C’est donc en marchant sur des œufs que Manuel Valls s’efforce de ramener le dialogue et l’esprit des accords, convaincu de l’enjeu : « Il n’y a pas d’autre choix que de vivre ensemble sinon c’est la guerre civile » déclarait il le 22 avril dans l’émission C pas si loin, sur France 5. « Le 30 avril ou le 1er mai, nous mettrons un projet sur la table qui évoquera l’idée d’une loi fondamentale pour la Nouvelle-Calédonie, qui essaiera de traiter la question de la citoyenneté et du corps électoral ». Il sera aussi accompagné d’un projet de société pour réengager le vivre ensemble, d’un projet économique, et d’une proposition institutionnelle. « Il faut revenir aux fondamentaux et à la poignée de main » concluait Valls, faisant référence aux accords de 1988 et à la poignée de main entre Jean-Marie Tjibaou et Jacques Lafleur.

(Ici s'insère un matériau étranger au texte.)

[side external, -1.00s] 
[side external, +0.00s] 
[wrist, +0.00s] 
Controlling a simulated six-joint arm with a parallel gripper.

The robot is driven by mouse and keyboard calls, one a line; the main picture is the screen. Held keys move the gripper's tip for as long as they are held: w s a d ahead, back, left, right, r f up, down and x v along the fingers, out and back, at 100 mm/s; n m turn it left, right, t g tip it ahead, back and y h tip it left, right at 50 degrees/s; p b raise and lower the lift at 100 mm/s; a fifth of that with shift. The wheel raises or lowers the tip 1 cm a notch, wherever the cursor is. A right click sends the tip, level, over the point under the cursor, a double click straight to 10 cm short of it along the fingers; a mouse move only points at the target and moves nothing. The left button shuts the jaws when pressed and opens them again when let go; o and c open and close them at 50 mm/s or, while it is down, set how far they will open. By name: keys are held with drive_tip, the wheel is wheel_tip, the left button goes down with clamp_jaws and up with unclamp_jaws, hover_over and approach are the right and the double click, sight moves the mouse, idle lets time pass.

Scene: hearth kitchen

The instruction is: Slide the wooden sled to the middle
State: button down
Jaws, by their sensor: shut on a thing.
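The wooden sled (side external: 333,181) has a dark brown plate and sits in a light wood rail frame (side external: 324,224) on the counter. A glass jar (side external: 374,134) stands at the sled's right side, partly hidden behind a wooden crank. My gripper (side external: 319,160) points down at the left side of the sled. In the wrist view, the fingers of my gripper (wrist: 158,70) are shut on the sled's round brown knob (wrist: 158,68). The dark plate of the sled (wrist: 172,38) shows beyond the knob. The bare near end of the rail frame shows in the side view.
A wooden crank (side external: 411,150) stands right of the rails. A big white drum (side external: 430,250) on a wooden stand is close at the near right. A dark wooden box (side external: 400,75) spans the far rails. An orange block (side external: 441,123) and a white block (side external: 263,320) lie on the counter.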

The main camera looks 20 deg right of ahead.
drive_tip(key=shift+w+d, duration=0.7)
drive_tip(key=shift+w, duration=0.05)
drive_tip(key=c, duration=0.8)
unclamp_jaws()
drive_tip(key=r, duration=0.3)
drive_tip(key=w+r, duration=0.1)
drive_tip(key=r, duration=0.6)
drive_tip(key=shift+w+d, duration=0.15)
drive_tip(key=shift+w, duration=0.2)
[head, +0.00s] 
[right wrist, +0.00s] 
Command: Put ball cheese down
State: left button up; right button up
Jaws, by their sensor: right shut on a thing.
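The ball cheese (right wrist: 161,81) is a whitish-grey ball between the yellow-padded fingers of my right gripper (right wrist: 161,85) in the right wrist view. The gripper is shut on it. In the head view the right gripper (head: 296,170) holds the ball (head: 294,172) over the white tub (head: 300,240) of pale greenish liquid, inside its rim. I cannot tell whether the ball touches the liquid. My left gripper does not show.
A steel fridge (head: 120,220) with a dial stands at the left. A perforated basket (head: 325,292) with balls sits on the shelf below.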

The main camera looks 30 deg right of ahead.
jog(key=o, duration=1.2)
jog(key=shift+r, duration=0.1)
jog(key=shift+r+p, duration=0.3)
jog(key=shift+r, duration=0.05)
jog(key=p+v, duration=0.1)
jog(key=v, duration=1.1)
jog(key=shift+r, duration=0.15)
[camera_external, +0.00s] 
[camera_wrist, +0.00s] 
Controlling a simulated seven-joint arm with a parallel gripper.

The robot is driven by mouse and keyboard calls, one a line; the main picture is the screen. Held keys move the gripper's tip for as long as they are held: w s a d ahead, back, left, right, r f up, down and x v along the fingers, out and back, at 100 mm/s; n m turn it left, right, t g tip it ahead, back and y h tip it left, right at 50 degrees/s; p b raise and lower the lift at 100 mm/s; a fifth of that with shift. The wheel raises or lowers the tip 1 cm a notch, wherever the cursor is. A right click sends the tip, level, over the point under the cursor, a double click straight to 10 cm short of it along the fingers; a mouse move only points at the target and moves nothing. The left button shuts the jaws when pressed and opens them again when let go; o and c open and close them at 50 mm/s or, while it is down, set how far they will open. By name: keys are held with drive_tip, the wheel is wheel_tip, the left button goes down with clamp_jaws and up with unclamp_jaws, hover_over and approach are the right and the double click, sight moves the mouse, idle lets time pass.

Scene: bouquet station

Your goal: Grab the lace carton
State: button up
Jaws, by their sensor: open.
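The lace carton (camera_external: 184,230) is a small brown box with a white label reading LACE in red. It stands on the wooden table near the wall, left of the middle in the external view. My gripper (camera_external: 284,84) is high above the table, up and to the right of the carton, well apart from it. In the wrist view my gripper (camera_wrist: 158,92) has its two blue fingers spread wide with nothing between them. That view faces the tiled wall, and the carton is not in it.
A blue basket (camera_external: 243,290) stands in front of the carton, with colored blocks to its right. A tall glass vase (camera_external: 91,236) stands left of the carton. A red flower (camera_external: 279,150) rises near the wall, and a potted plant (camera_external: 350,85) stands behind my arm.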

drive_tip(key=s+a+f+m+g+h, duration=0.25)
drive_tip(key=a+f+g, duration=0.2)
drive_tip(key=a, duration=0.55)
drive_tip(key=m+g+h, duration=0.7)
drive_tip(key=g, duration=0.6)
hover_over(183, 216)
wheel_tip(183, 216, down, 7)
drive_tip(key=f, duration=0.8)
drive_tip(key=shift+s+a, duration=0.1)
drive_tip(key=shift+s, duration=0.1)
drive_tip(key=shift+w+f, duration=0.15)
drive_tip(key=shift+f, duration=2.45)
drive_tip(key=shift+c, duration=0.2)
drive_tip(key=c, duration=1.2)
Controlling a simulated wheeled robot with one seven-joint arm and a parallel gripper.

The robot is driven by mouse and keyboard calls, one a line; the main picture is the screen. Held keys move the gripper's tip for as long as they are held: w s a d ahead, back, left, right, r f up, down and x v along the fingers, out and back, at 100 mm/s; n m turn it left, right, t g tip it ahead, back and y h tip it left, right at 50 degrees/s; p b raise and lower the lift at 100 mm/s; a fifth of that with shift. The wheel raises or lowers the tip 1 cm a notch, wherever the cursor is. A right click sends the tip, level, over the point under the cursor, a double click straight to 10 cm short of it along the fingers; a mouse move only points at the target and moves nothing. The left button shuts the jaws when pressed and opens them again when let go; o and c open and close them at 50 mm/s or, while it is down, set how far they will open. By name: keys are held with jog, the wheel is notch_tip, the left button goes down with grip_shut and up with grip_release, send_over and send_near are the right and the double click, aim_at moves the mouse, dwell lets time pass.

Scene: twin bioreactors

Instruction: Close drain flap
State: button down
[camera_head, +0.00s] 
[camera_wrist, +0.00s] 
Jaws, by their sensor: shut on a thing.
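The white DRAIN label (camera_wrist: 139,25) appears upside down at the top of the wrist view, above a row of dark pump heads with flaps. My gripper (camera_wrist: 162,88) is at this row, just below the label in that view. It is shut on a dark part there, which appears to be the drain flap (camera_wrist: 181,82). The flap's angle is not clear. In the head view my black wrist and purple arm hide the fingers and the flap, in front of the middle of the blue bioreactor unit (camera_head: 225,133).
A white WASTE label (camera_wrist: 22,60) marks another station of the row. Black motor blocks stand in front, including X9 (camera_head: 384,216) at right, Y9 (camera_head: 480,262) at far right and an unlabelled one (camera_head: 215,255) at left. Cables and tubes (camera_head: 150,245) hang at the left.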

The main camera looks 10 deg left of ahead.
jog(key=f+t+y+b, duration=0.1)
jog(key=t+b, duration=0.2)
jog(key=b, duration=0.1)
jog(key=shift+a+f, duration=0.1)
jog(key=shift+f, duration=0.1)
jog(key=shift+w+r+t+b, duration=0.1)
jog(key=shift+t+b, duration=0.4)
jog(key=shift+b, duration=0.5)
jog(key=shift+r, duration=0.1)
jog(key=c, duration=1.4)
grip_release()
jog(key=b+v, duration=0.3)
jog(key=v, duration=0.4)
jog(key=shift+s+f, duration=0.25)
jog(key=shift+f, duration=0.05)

Les paroles du ministre lors de ses précédents passages montrent également un rôle d’arbitrage, puisqu’il a tenu à rassurer les deux camps tour à tour en recadrant les uns puis les autres. Le 22 février, les chefs de file loyalistes Sonia Backes et Nicolas Metzdorf l’avaient interpellé à propos de son utilisation du terme de peuple premier : « Quand tu dis qu’il y a un peuple premier chez les kanak, tu ne nous respectes pas ! » lançait le député Nicolas Metzdorf. Ce à quoi le ministre avait répondu : « C’est un révisionnisme de ta part, je vais t’offrir une visite au musée des Arts premiers », tandis qu’on entendait la présidente de la province sud Sonia Backes derrière eux « On joue notre peau ! ». En recadrant ces deux leaders loyalistes à l’origine du projet de loi, Manuel Valls envoyait alors un signal fort aux indépendantistes.

Le ministre des Outre-mer a tout de même rassuré les loyalistes au sujet des ingérences de l’Azerbaïdjan, alors que des leaders indépendantistes cherchent ou acceptent le soutien du Groupe d’Initiative de Bakou. Il s’est encore exprimé le 22 avril sur France 5 : « On voit l’Azerbaïdjan, agissant pour le compte de la Russie, agir un peu partout là où nous sommes. ». Exprimant qu’une guerre d’influence s’est engagée entre la Russie et l’Europe, en particulier la France, « seul pays de l’UE présent sur 5 continents et trois océans », le ministre estime qu’il faut « tenir bon » et « mettre les moyens pour lutter contre cette guerre d’influence ». Concernant les élus qui entretiennent des liens avec Bakou, Manuel Valls avertit sans les nommer : « On peut avoir des idées, on peut être pour l’indépendance de tel ou tel territoire, en revanche on ne peut pas participer à des initiatives contre les intérêts stratégiques... encore plus avec un État qui n’a rien de démocratique. » Si ces dénonciations claires peuvent rassurer les loyalistes, elles soulèvent toujours une certaine ambiguïté sur l’impartialité de l’État français qui admet également avoir des intérêts stratégiques sur ce territoire.

Des camps politiques polarisés

Tandis que Manuel Valls cherche à s’inspirer de la méthode Rocard et à recréer des conditions de dialogue adéquat pour les négociations, les partis politiques de Nouvelle-Calédonie eux, sont divisés des deux côtés. Dans le climat de tension et de crise que connaît le territoire, ceux qui se font entendre le plus montrent peu de signes de préparation au compromis et gonflent plutôt les muscles en vue du rapport de force.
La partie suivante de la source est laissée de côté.